Scottish Mortgage’s recent underperformance during the market sell-off is a warning sign for investors not to get caught up in fund performance league tables, particularly following a long stretch where growth has been in favour.
The share price on the £7bn Baillie Gifford investment trust has grown 453% over the past 10 years but it was one of the worst performing investment trusts during the market sell-off in early October. Shares fell 23% from their peak of 568p on 3 September to an intra-day low of 454p on 11 October, Stifel analysts Iain Scouller and Anthony Stern said in a research note published on Friday.
The last six weeks have been a good example of how volatile the investment trust can be and it is important for investors to be aware of this given strong recent performance, the pair said. A leveraged and concentrated portfolio of growth companies had contributed to volatility alongside its 20-25% allocation to Chinese companies, they added.
“We think there is a danger that some investors are too focused on league tables showing the best performer in a sector, without fully understanding how the returns are generated and the share price volatility that may arise.”
Scottish Mortgage is consistently among the top-three performers by share price in the Global investment trusts sector over one, five and 10-year periods.
Over the last decade, its total return of 730.4% was beaten only by the Lindsell Train Investment Trust, which delivered 944.8%, according to the Association of Investment Companies.
Dangerous time for fund league tables
James Anderson’s investment trust is likely to face volatility when growth and tech stock valuations are stretched or there is a rotation towards other areas of the market, as seen in the early part of the month, the Stifel note said.
Amazon accounts for 11.6% of the Scottish Mortgage portfolio, while Alibaba, Tencent, Tesla, Baidu and Netflix are also in the top 10.
“Buying based on performance tables is never a good idea, but it’s particularly dangerous when you’ve had the same style of investing persisting for such a long period of time,” said AJ Bell head of active portfolios Ryan Hughes in reference to the extended outperformance of growth stocks.
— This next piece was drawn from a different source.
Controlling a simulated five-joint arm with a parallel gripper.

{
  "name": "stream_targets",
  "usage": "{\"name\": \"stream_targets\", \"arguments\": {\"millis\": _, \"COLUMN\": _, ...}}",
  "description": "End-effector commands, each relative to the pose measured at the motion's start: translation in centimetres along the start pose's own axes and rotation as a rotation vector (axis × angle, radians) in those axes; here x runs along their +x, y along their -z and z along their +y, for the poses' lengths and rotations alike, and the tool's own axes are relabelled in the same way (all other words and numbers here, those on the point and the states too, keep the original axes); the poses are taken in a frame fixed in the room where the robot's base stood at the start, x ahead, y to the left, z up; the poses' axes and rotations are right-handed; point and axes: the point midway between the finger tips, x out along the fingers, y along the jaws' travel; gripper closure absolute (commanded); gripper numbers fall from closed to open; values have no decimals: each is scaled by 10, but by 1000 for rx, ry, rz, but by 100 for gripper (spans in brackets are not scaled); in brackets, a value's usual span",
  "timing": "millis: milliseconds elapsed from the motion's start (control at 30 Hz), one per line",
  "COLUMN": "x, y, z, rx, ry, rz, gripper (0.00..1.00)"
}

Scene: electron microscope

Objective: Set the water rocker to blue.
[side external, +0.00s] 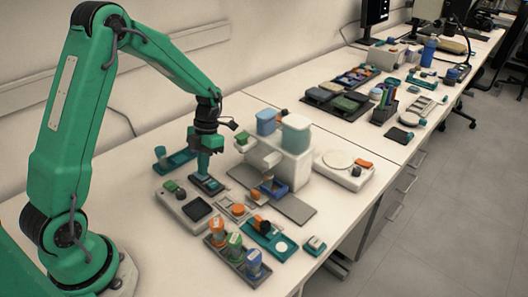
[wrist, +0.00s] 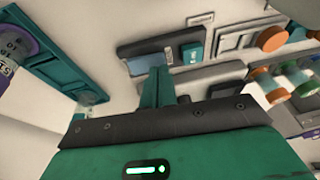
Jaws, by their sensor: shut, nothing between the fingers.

“The level of performance we’ve seen over the last few years cannot continue indefinitely, therefore it’s important to ensure your portfolio is diversified. It may be time to look at some heavily out of favour value stocks or to look at some defensive positions just to lock in some of those gains.”
The Bankers Investment Trust, run by Janus Henderson manager Alex Crooke, is a well-diversified global trust that is likely to outperform during a market correction due to its equity income focus, he said. Its total returns of 268.4% over a 10-year period are significantly below Lindsell Train and Scottish Mortgage investment trusts but it held up better during the October volatility.
Global investment trust performance during October sell-off
Investment trust | Performance |
Scottish Mortgage Investment Trust | -17.32 |
Lindsell Train Investment Trust | -11.51 |
The Bankers Investment Trust | -8.74 |
IT Global sector | -8.55 |
Source: FE Analytics/from 1-11 October 2018
Baillie Gifford director of retail marketing & distribution James Budden said the asset manager tells investors they should only invest in the trust if they’re willing to align themselves with its five-year plus timeframe. “However, it is inevitable that some people will buy shares on the basis of shorter term performance figures without considering the trust’s clearly stated philosophy,” Budden said.
FTSE 100 listing exaggerates volatility
Scottish Mortgage could snap back even further than any pull back in growth stocks due to its premium to net asset value, says Willis Owen investment director Adrian Lowcock. The investment trust’s net asset value has grown 383% over 10 years, significantly stronger than the 186% from the FTSE All World index, but well below the share price move of 453%.
“If growth stocks all de-rate much more aggressively than we saw a couple of weeks ago, you would expect Scottish Mortgage’s share price to retreat rapidly as well. It may be overexaggerated because the Scottish Mortgage share price is stretched beyond its underlying assets,” Lowcock said.
Scottish Mortgage is also one of the only investment trusts in the FTSE 100 and is therefore vulnerable to index basket trades, the Stifel analysts said.
While Anderson has managed the trust since 2000, Stifel noted in 2016 shareholders voted to increase the limit on unquoted companies to 25% and the strategy had not been tested in different market conditions. “Investors who think that the long bull-run in growth stocks is over and expect the recent market rotation away from tech and growth to continue, should take profits. On the other hand, those who want a high conviction approach should hold-on,” the analysts said.